#### AIM OF THE TASK:
Your task is to give the number of lines in the listing that include "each", and nothing else.

#### SOURCE DATA:
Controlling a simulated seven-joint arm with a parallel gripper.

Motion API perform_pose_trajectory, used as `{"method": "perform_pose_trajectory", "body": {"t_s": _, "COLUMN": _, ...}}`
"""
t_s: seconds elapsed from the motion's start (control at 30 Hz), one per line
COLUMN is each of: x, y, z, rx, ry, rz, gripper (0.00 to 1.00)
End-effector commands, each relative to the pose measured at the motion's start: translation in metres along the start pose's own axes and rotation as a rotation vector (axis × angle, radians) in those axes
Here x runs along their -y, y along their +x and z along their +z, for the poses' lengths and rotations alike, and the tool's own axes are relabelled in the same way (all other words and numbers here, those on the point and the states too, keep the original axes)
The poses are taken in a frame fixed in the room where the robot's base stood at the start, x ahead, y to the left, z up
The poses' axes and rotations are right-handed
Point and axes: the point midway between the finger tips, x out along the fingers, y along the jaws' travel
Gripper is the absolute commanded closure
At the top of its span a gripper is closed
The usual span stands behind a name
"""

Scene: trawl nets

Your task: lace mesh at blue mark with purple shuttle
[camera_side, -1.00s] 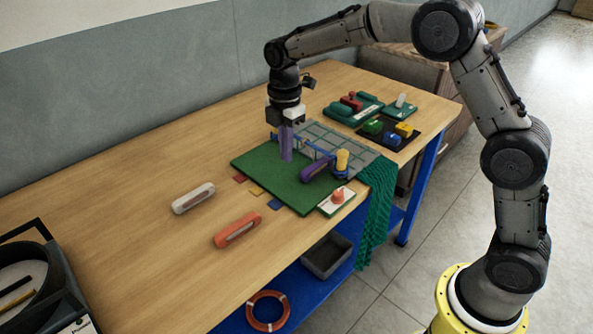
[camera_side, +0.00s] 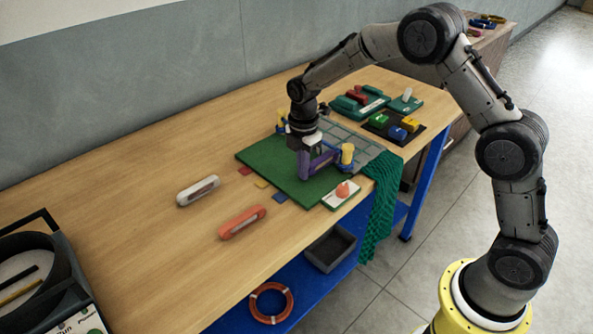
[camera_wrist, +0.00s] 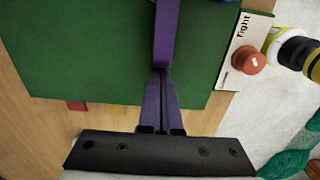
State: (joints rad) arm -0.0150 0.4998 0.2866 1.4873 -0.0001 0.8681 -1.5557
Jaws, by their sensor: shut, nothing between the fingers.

#### TASK ANSWER:
2